途中の「そのつよい匂い/そのやるせない色/そしてもの憂いつかれ」のリズムがおもしろい。「その」「その」と繰り返されている。新種の「薔薇」に意識が集中している。嗅覚と視覚が薔薇にぴったりと密着している。そういう強さを「その」ということばの響きに感じる。「その」と言わざるを得ない何か。
「そのつよい匂い/そのやるせない色」と「その」を繰り返すとき、匂いがいっそう強くなり、色がいっそうやるせなくなる。
ところが「もの憂いつかれ」には「その」ということばがない。肉体が薔薇から少し離れている。離れた場所で冷静に見つめている。
愛とは、そういうものも含めている。熱中するだけではないのだ。
29 出会い
この詩も短い。
ぼくは何処かへいつて
ある精神から一株の松葉牡丹を持ち帰つたのだ
(一日一日を小さな花でやさしく充たすために)
そしてこころの霜を消して
あたたかな斜面を登つていこう
その頂きでふたりは始めて出会うだろう
「ある精神」とは「女の精神」のことだろうか。その精神の象徴「松葉牡丹」によって自分の「こころ」を温める。「牡丹」は「愛」かもしれない。女の愛によって、自分のこころを温め、「霜」を消す。そういうことを想像している。

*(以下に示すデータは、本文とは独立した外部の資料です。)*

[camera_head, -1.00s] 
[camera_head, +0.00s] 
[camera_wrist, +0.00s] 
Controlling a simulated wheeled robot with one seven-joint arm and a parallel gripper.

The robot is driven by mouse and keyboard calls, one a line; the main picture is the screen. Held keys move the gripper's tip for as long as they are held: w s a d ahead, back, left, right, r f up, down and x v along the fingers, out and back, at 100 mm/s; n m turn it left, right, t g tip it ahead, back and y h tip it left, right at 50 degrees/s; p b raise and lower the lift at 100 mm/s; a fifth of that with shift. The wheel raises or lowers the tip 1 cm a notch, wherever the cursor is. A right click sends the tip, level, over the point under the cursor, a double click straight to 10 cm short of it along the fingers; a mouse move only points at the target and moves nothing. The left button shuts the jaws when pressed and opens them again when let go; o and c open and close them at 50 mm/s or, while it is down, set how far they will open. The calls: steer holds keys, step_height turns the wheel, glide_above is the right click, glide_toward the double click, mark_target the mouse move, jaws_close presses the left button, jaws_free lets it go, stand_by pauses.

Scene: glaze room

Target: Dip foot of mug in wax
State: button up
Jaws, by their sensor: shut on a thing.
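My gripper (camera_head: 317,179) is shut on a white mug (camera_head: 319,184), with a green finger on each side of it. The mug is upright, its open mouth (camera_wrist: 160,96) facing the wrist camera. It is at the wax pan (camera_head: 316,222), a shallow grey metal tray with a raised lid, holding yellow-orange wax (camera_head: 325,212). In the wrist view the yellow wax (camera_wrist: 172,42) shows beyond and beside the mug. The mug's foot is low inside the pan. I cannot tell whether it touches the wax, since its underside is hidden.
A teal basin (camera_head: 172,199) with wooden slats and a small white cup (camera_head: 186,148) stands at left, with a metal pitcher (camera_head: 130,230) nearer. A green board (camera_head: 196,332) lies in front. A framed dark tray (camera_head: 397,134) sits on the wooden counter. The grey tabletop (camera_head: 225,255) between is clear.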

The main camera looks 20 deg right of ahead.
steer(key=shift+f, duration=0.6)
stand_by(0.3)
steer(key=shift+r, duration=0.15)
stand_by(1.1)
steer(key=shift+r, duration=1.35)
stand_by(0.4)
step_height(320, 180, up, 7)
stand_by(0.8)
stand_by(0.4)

そのあとの2行とのあいだには、不思議な飛躍があるのだが、その説明しにくい飛躍がおもしろい。
「精神」というような冷たい(冷静な?)ことばではなく、「あたたかい」何かをたどっていく。あたたかいものを追いながら斜面(丘だろうか)をのぼっていく。そうすると、そこには女が待っていて、初めてのようにして、出会う。あるいは、ふたりで一緒にのぼっていくのだが、のぼりつめて、「その頂き」で初めて出会う。「その頂き」が「初めて」の印になる。「初めて」を実感する。共有する。そういう思いの強さが「その頂き」の「その」ということばのなかにある。